Die Klage zum Finanzgericht (FG) hatte keinen Erfolg. Das FG wies die Klage mit in Entscheidungen der Finanzgerichte 2023, 604 veröffentlichtem Urteil ab.

Die Klägerin hält mit ihrer Revision daran fest, dass die Vorlageersuchen des FA sie und ihre Mieter in den Grundrechten auf informelle Selbstbestimmung (Art. 2 Abs. 1 i.V.m. Art. 1 Abs. 1 des Grundgesetzes ‑‑GG‑‑) verletzten. Sie vertritt die Ansicht, es habe sich um eine Außenprüfung gehandelt, weswegen die Vorlageersuchen mangels Prüfungsanordnung rechtswidrig seien.

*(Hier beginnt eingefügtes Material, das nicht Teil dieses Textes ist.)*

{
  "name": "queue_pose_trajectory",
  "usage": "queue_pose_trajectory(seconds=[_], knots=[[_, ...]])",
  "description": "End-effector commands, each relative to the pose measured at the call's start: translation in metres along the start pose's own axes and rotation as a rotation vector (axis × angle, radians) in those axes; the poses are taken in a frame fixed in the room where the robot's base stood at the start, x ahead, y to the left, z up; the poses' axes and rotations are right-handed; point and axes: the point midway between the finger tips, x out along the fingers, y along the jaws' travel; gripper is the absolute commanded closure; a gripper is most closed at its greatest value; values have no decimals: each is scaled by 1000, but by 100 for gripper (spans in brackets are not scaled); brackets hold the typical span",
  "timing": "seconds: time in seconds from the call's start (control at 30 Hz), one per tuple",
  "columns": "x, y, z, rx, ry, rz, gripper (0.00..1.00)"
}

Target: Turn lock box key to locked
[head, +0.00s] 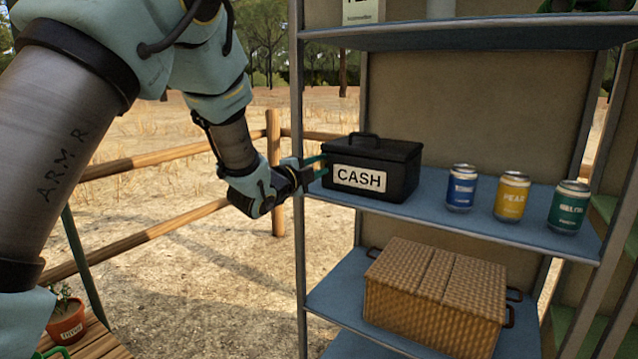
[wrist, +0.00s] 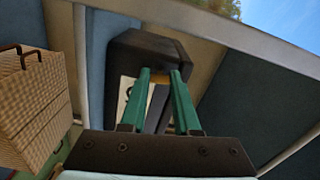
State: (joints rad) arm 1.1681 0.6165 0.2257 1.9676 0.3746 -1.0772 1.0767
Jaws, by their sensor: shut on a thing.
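The lock box is a black box (head: 385,158) with a top handle and a white CASH label. It sits at the left end of the blue middle shelf, and its dark body also shows in the wrist view (wrist: 140,48). My gripper (head: 318,165) is at the box's left end, its green fingers pointing at that side. In the wrist view my gripper (wrist: 160,76) is shut on a small brass-coloured bit, seemingly the key (wrist: 160,77), against the box. The fingers hide most of the key, so I cannot tell its turn angle.
A blue can (head: 461,188), a yellow can (head: 512,196) and a green can (head: 568,207) stand right of the box. A wicker basket (head: 435,298) is on the shelf below. The shelf's left front post (head: 298,120) is close beside my gripper.

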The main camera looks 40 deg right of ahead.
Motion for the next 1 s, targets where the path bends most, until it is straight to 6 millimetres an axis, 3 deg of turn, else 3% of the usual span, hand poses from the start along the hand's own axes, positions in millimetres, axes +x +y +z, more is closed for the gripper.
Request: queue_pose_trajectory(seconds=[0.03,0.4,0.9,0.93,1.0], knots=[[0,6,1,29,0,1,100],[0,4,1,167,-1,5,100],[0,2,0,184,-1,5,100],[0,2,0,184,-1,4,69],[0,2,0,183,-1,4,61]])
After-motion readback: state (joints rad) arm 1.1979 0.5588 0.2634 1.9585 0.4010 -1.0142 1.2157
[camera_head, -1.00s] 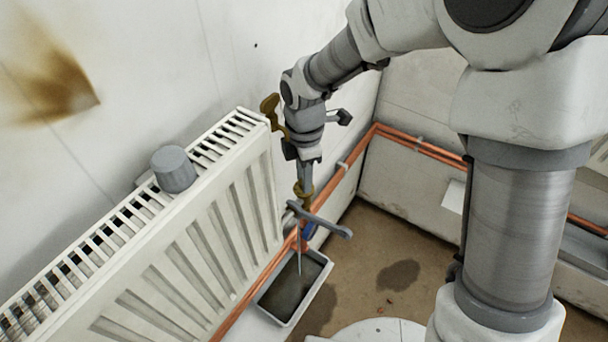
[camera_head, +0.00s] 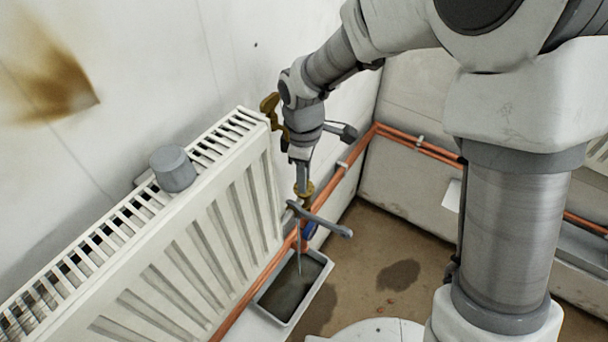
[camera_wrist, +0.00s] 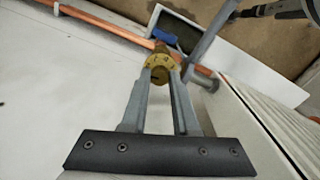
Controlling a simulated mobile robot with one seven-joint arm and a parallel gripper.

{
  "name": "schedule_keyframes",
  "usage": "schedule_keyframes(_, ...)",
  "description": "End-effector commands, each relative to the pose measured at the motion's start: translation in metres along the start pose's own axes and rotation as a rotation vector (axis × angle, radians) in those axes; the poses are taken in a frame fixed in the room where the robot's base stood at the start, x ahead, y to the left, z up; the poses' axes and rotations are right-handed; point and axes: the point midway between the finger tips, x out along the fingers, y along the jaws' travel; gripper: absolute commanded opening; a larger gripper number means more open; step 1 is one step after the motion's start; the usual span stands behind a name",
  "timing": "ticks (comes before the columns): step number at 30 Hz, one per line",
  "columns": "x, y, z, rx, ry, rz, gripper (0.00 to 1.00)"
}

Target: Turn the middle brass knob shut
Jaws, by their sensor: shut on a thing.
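The brass knob (camera_wrist: 160,69) sits between the two fingers of my gripper (camera_wrist: 161,77) in the wrist view. It is round with dark marks on its face. The fingers press on its two sides. In the head view my gripper (camera_head: 303,184) points down beside the radiator's end, and the brass knob (camera_head: 304,190) shows at its tips, partly hidden. A grey lever (camera_head: 322,219) sticks out just below the knob. A blue handle (camera_head: 309,231) is lower still, by the copper pipe.
A white ribbed radiator (camera_head: 190,235) stands at left with a grey cap (camera_head: 173,169) on top. A brass fitting (camera_head: 269,106) is at its upper corner. A tray (camera_head: 300,307) of dark liquid lies below, with a thin pale streak above it. Copper pipes (camera_head: 400,140) run along the wall.

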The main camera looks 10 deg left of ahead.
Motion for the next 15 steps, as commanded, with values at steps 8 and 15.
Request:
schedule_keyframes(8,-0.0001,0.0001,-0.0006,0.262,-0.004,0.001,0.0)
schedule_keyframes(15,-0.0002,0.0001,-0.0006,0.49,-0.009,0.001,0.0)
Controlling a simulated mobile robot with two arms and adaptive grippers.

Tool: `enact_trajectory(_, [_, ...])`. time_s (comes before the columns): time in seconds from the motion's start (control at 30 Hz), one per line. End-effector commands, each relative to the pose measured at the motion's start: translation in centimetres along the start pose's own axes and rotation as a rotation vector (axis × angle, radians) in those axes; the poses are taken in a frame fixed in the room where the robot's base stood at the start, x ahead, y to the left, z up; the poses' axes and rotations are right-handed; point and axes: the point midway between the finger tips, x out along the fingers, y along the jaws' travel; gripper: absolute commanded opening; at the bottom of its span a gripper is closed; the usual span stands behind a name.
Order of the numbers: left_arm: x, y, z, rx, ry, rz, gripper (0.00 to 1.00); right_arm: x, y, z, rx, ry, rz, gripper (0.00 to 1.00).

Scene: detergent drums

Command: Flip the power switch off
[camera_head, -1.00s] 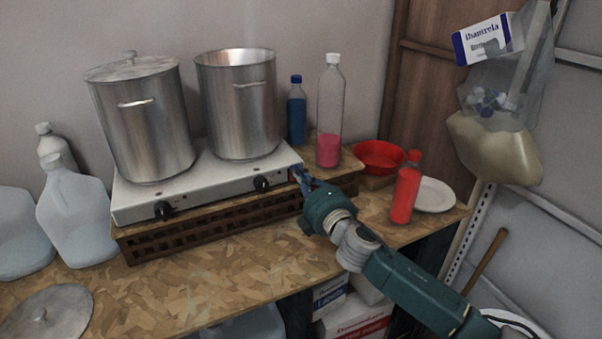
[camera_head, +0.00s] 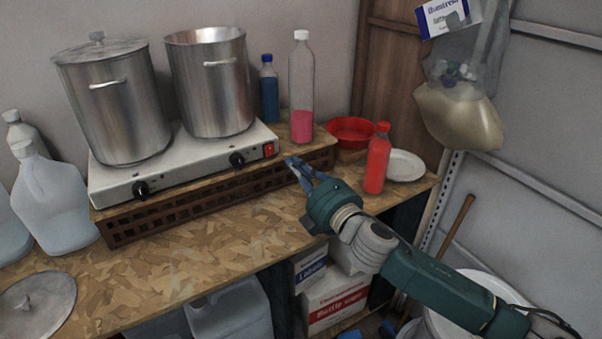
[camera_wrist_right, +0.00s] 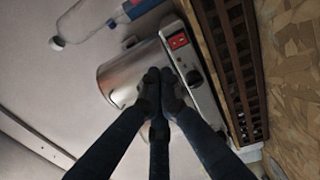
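The red power switch (camera_head: 269,150) is at the right end of the front face of the white two-burner hot plate (camera_head: 185,170). It also shows in the right wrist view (camera_wrist_right: 178,41), beyond my fingertips. My right gripper (camera_head: 293,163) is in front of and to the right of the switch, apart from it. In the right wrist view its fingertips (camera_wrist_right: 160,78) meet, with nothing between them. The switch's rocker position is too small to tell. My left gripper is not in view.
Two steel pots (camera_head: 212,85) stand on the hot plate, which rests on a slatted wooden riser (camera_head: 200,203). A pink-filled bottle (camera_head: 302,120), a red bottle (camera_head: 377,160), a red bowl (camera_head: 350,128) and a white plate (camera_head: 405,166) are to the right. The front counter is mostly clear.

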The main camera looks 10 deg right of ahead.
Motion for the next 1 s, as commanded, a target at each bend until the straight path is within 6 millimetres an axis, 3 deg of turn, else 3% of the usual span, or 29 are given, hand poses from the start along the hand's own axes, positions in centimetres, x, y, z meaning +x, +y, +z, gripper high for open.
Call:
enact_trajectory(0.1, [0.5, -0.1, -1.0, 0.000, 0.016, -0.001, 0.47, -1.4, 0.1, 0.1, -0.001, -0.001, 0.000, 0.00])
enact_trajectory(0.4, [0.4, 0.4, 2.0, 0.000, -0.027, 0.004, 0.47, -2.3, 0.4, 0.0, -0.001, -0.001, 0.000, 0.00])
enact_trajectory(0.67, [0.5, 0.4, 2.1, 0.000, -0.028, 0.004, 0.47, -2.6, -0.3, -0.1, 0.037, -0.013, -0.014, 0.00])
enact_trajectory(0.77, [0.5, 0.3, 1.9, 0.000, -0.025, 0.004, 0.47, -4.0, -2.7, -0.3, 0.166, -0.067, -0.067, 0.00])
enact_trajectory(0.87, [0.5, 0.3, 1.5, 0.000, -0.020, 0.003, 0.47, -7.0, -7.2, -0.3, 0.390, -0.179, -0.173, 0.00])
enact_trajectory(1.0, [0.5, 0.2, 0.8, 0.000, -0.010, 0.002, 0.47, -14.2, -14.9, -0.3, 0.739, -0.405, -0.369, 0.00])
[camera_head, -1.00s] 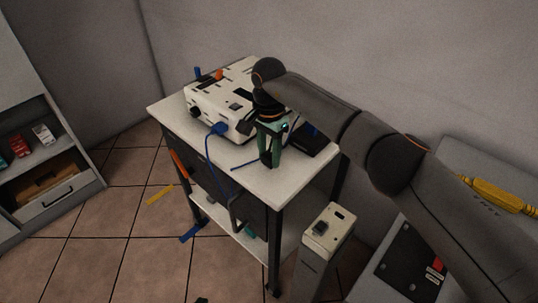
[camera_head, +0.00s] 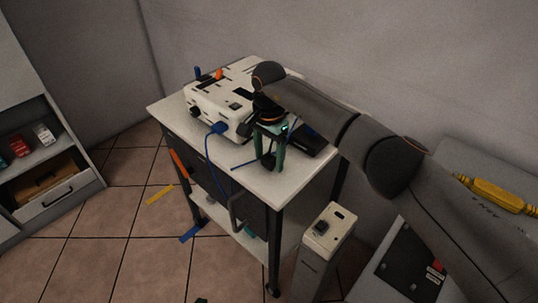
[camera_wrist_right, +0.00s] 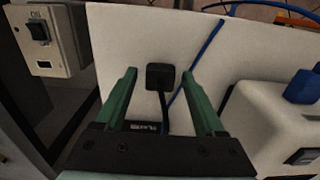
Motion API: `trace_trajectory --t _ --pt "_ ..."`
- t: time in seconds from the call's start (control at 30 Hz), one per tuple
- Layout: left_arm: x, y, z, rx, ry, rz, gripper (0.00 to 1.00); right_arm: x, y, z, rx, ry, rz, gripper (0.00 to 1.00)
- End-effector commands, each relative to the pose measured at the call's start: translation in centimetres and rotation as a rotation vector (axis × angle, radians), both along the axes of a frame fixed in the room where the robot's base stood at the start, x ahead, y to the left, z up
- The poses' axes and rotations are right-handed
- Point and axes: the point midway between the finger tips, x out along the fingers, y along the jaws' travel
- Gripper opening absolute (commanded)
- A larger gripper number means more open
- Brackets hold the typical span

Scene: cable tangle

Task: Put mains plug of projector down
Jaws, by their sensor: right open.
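The black mains plug (camera_wrist_right: 160,76) shows in the right wrist view against the white cart top (camera_wrist_right: 120,40), between my right gripper's fingertips. Its dark cable runs back between the fingers. My right gripper (camera_wrist_right: 161,78) is open, with a gap on each side of the plug. In the head view the right gripper (camera_head: 271,165) points down at the cart top (camera_head: 290,179), and the plug is hard to make out there. The white projector (camera_head: 222,104) stands on the cart just left of the gripper. My left gripper is not in view.
A blue plug (camera_head: 217,128) sits at the projector's front, and its blue cable (camera_head: 208,160) hangs over the cart edge. A dark flat object (camera_head: 308,140) lies behind the gripper. A pale switched socket post (camera_head: 327,228) stands right of the cart.

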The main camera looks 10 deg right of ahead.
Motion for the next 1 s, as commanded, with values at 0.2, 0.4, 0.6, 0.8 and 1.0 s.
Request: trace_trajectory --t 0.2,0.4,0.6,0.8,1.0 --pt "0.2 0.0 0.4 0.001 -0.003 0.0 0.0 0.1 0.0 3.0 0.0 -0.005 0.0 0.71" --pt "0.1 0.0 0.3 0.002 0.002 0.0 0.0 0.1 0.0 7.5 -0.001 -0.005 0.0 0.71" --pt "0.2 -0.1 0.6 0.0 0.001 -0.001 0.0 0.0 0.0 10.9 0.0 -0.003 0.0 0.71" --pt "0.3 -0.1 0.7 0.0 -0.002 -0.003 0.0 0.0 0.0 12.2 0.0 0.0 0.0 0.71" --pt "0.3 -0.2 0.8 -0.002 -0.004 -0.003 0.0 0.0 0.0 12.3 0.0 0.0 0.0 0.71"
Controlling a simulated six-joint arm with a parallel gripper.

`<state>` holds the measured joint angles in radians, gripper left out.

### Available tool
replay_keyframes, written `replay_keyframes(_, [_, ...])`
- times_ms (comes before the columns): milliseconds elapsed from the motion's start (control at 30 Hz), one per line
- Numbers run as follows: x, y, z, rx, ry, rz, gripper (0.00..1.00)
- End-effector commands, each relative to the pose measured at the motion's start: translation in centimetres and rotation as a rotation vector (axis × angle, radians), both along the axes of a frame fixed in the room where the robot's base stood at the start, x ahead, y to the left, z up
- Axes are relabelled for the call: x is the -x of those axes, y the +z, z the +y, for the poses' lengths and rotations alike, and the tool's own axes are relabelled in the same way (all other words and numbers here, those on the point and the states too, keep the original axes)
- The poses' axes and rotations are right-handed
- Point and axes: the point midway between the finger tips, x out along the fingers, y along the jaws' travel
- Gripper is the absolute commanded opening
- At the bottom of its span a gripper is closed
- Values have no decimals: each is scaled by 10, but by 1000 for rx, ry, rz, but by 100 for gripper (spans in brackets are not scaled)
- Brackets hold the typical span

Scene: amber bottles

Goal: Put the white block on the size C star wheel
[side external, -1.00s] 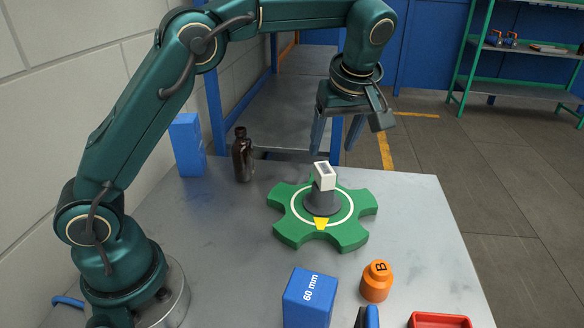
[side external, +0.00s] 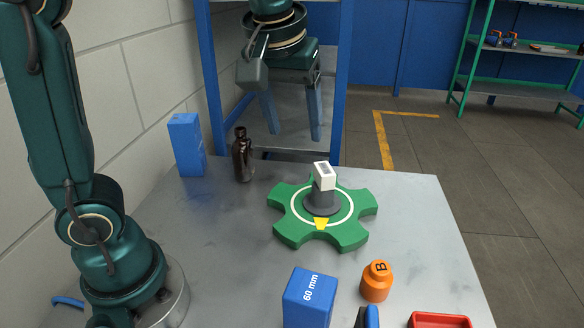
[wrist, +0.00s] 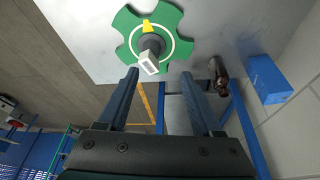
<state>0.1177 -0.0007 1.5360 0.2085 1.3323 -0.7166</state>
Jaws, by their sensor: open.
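A small white block (side external: 324,176) with a dark patch on its face rests on top of the grey hub (side external: 321,200) of a green star wheel (side external: 350,235). The wheel lies flat on the table, with a white ring and a yellow mark; I see no size letter on it. In the wrist view the block (wrist: 148,66) and wheel (wrist: 128,22) lie beyond my fingertips. My gripper (side external: 293,132) is open and empty, behind and left of the block and clear of it. Its two fingers also show apart in the wrist view (wrist: 158,75).
A dark amber bottle (side external: 242,160) and a tall blue block (side external: 187,146) stand at the back left. At the front are a blue 60 mm block (side external: 309,300), an orange piece marked B (side external: 376,283) and a red tray (side external: 440,320). The table left of the wheel is clear.

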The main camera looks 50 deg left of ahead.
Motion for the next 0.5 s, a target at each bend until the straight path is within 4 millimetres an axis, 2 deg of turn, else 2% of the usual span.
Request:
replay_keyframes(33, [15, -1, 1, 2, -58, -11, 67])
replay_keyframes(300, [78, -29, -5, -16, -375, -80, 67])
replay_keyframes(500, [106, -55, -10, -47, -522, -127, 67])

Es liege eine unzulässige "Ausforschung ins Blaue hinein" vor.

Das FG habe es grob fahrlässig und pflichtwidrig unterlassen, die Ermessens­ausübung des FA zu überprüfen. Die sich aus den Mietverträgen ergebenden Sollmieten seien für die steuerpflichtigen Einkünfte als Einnahmenüberschuss­rechner offenkundig unerheblich. Selbst ein Vergleich mit der ortsüblichen Mie­te sei allein anhand der erzielten Einnahmen möglich. Die Vorlage der Mietver­träge sei weder erforderlich noch geeignet, die dort enthaltenen persönlichen Angaben der Mieter seien für das FA grundsätzlich ohne Interesse. Das FA ver­letze die Schutzregelungen der Datenschutz-Grundverordnung. Zudem würden die Mieter über die rechtswidrige Speicherung ihrer grundrechtlich geschützten Daten nicht informiert. Das FA fordere die Klägerin zu einem strafrechtlich sanktionierten Verhalten auf und habe dadurch seinen Ermessensrahmen überschritten. Die Vorlageverlangen seien auch rechtswidrig, weil die Aufbe­wahrung von Mietverträgen nicht durch Steuergesetze gefordert sei (vgl. Urteil des Bundesfinanzhofs ‑‑BFH‑‑ vom 12.02.2020 ‑ X R 8/18). Nach dem BFH-Urteil vom 24.06.2009 ‑ VIII R 80/06 (BFHE 225, 302, BStBl II 2010, 452) seien vorliegende Aufzeichnungen, zu denen der Steuerpflichtige nicht ver­pflichtet sei, dann nicht gemäß § 146 Abs. 6 AO "für die Besteuerung von Be­deutung", wenn sie der Besteuerung nicht zugrunde zu legen seien. Gleiches müsse für die Vorlagepflicht von Urkunden nach § 97 AO bei Überschussein­künften gelten, da eine verschärfende Vorlagepflicht gegenüber den Regeln bei Gewinnermittlern gegen den Gleichbehandlungsgrundsatz verstieße.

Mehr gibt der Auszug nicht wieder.